The entire library is written in C17 with a C API. Large world support uses doubles for position, so you can simulate physics across map scales that would break single-precision floats.
Why Catto built it: Unreal's physics couldn't handle falling trees
The origin story is pragmatic. Since 2022, Catto has been working on The Legend of California at his studio Kintsugiyama. The game runs on Unreal Engine, starting with version 5.0. Early tests with Unreal's native physics engine, Chaos, went poorly.
One problem: no support for simulating gyroscopic torques. Slender shapes like rifles would spin indefinitely, conserving angular velocity in ways that looked wrong. Catto had solved this exact problem back in 2015 with a ten-line algorithm he presented at GDC. Epic eventually added the feature in late 2024, but that wasn't his biggest issue.
The bigger problem was trees. In a survival game, chopping down trees is fundamental. When Catto's trees fell, they "moved erratically, teleporting around the screen." His best guess: Chaos was using some kind of continuous collision fallback that failed on a large capsule falling onto a smooth triangle mesh. A scenario that should have been easy.
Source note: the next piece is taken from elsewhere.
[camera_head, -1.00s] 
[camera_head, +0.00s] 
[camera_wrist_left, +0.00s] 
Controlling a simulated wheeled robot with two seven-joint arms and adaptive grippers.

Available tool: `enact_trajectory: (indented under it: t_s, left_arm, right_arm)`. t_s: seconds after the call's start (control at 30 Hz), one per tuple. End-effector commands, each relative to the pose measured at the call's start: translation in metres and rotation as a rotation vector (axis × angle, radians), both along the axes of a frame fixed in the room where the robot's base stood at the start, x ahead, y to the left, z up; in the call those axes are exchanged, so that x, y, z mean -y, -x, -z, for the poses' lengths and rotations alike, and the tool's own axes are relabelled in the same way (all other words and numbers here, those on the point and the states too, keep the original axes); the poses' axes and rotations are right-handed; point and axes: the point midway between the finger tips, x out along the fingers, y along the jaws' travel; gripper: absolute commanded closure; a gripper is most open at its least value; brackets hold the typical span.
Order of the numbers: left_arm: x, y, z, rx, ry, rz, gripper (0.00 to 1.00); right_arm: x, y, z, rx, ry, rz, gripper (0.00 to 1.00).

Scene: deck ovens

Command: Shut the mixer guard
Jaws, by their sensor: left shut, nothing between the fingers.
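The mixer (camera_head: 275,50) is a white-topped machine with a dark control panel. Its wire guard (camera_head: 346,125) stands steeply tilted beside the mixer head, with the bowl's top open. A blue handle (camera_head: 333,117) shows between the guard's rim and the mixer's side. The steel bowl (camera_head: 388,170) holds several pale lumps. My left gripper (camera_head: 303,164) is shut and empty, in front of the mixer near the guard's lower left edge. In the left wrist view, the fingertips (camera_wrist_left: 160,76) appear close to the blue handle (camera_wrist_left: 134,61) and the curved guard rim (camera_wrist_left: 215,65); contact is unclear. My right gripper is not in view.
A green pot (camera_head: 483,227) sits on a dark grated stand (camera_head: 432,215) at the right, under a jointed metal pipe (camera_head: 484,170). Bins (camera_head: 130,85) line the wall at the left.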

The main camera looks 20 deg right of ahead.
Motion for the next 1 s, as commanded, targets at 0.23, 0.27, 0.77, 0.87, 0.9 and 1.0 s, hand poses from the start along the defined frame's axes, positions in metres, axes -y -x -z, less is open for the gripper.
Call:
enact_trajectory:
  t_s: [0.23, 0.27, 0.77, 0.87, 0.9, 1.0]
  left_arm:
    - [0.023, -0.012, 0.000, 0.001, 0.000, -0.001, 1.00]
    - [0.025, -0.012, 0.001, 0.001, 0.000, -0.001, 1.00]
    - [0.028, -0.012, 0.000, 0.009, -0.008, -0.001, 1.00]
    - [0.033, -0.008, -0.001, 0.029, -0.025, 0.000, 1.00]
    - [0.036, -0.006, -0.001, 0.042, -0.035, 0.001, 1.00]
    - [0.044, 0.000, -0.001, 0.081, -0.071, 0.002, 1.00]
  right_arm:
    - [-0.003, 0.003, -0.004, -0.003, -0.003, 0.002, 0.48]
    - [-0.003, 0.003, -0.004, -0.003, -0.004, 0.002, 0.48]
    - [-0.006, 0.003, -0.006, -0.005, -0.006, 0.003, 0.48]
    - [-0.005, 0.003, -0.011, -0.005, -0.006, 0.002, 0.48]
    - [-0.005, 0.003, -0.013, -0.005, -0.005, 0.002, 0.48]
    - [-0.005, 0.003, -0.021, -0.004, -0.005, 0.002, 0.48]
The Legend of California also manages hundreds of thousands of entities on the server. That requires a fast broad-phase, and Catto decided it was too risky to hand that responsibility to middleware when broad-phase data structures are something he knows deeply. He's given GDC talks on the subject.
The Valve connection
Catto considered forking Jolt, an existing open source physics engine. Instead, his friend Dirk Gregorius suggested a different path. Gregorius is a physics programmer who shipped Rubikon, the custom physics engine in Half-Life: Alyx. He maintained a hobby version, call it Rubikon-Lite, and offered it as a starting point.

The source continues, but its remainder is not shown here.